Новый грабеж Польши подействовал разлагающим образом на начавший уже внутренне распадаться союз Австрии и Пруссии. Новый владетель в Вене, выбранный, так же как его предшественник, германским императором, молодой человек лет около двадцати, не обладал ни просвещенным деспотизмом своего дяди Иосифа, ни терпеливо взвешивающим хладнокровием своего отца. Император Франц был весьма недалеким деспотом, ханжой, злобным, эгоистичным, слабым и упрямым, как характеризовал его один известный знаток людей; на польский грабеж он ответил тем, что назначил руководящим министром Тугута, самого большого ненавистника пруссаков из всех своих дипломатов, и Тугут стал энергично проводить завоевательную политику короля Иосифа, не заимствуя, однако, ничего из его внутренней реформаторской политики. Первой его заботой было ослабить прусское влияние в Польше и сблизиться с царицей; последняя встретила это с величайшим доброжелательством, так как она лишь с большой неохотой уступила Пруссии часть польской добычи.

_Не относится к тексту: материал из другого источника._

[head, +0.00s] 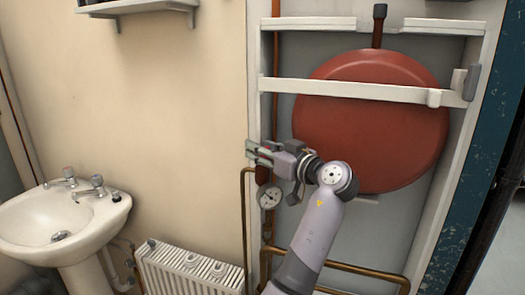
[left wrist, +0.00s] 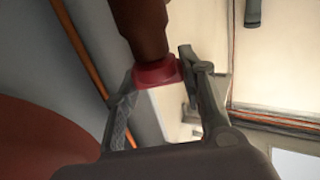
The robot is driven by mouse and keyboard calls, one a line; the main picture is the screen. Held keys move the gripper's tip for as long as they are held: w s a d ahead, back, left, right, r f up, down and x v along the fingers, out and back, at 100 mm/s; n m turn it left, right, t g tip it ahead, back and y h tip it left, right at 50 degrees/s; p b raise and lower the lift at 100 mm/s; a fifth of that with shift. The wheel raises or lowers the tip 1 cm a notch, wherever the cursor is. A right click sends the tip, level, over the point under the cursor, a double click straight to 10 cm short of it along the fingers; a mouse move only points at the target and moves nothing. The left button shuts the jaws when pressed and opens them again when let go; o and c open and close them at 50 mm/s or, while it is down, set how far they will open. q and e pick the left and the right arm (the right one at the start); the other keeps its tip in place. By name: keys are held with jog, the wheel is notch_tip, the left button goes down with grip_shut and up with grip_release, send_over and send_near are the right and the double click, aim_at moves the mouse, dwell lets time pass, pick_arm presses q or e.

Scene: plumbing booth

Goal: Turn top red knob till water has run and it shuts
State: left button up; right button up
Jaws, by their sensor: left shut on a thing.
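The red knob (left wrist: 156,75) sits at the end of a brown fitting (left wrist: 140,25) in the left wrist view. My left gripper (left wrist: 158,85) has its two fingers on either side of the knob and is shut on it. In the head view my left gripper (head: 262,152) is at the pipe on the left side of the recess, just above a round gauge (head: 269,197). Only a small bit of red shows between the fingers there, so the knob is mostly hidden. No running water can be made out. My right gripper is not in view.
A big red round vessel (head: 375,120) fills the recess behind my arm, with a white rail (head: 350,90) across it. Copper pipes (head: 345,268) run below. A white radiator (head: 190,270) and a sink (head: 45,225) stand to the left.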

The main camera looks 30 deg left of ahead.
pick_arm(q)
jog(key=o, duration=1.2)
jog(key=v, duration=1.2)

Пруссия отомстила за это тем, что стала нагромождать возможно больше препятствий на пути к осуществлению плана об обмене Баварии на Бельгию; она поставила его в зависимость от добровольного желания дома Виттельсбахов, с которым можно было совершенно не считаться, и заявила, что приобретение Бельгии является прежде всего не ее делом, а делом Австрии. Пруссия после присвоения себе польской добычи вообще потеряла склонность к войне с Францией, несмотря на то, что революционная пропаганда, вызванная нелепым нападением на Францию, имела теперь весьма опасные стороны для феодальной Европы и что уже в 1793 г. вся Европа, за исключением Дании, Швеции, Турции и еще нескольких небольших стран, стояла во всеоружии против Французской революции.

На другой день после канонады при Вальми в Париже открылся Национальный конвент, избранный после падения королевства [211] верховной властью Франции. Он проходил под предводительством того же Петиона, который когда-то снискал помощь Пруссии, чтобы оттоль у французской монархии важнейшее ее право, и который получил поздравление от Фридриха-Вильгельма II за свои демократические речи. Конвент действовал в соответствии со словами Дантона от 2 сентября 1792 г.: «Гудящий колокол набата — не только сигнал к тревоге, он есть призыв на борьбу с врагами отечества. Чтоб уничтожить их, нужна смелость, еще смелость и еще раз смелость, и Франция будет спасена». Действительно этой-то смелостью и была спасена Франция.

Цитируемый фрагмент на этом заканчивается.